● **Requirements**:
Return every line below as is, leaving out the pictures.

● **Data shown**:
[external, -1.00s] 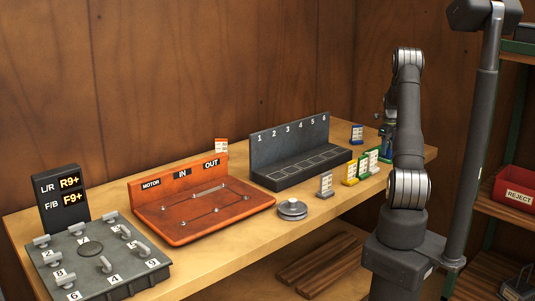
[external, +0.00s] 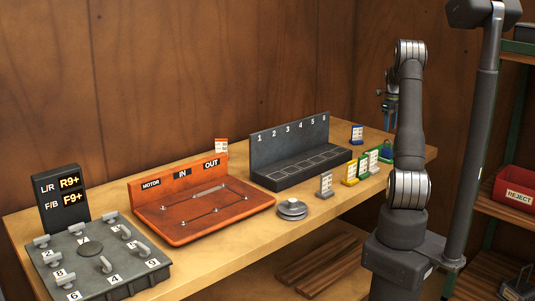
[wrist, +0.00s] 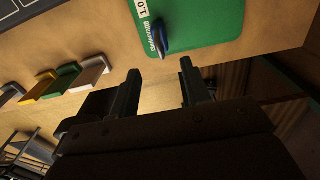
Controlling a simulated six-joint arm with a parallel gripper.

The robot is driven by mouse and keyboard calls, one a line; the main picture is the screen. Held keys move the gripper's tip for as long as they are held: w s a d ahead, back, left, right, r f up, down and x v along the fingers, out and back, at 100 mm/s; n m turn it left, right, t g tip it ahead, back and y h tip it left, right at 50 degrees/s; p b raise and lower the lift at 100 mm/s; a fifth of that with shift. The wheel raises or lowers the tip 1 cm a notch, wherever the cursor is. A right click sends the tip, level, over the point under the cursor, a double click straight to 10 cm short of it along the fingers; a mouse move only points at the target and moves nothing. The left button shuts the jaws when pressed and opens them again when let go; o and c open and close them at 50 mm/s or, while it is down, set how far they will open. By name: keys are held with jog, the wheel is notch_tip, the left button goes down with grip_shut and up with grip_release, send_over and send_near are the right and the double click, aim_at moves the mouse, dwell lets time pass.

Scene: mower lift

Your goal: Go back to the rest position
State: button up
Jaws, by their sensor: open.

● **Task output**:
[external, -1.00s] 
[external, +0.00s] 
[wrist, +0.00s] 
Controlling a simulated six-joint arm with a parallel gripper.

The robot is driven by mouse and keyboard calls, one a line; the main picture is the screen. Held keys move the gripper's tip for as long as they are held: w s a d ahead, back, left, right, r f up, down and x v along the fingers, out and back, at 100 mm/s; n m turn it left, right, t g tip it ahead, back and y h tip it left, right at 50 degrees/s; p b raise and lower the lift at 100 mm/s; a fifth of that with shift. The wheel raises or lowers the tip 1 cm a notch, wherever the cursor is. A right click sends the tip, level, over the point under the cursor, a double click straight to 10 cm short of it along the fingers; a mouse move only points at the target and moves nothing. The left button shuts the jaws when pressed and opens them again when let go; o and c open and close them at 50 mm/s or, while it is down, set how far they will open. By name: keys are held with jog, the wheel is notch_tip, the left button goes down with grip_shut and up with grip_release, send_over and send_near are the right and the double click, aim_at moves the mouse, dwell lets time pass.

Scene: mower lift

Your goal: Go back to the rest position
State: button up
Jaws, by their sensor: open.

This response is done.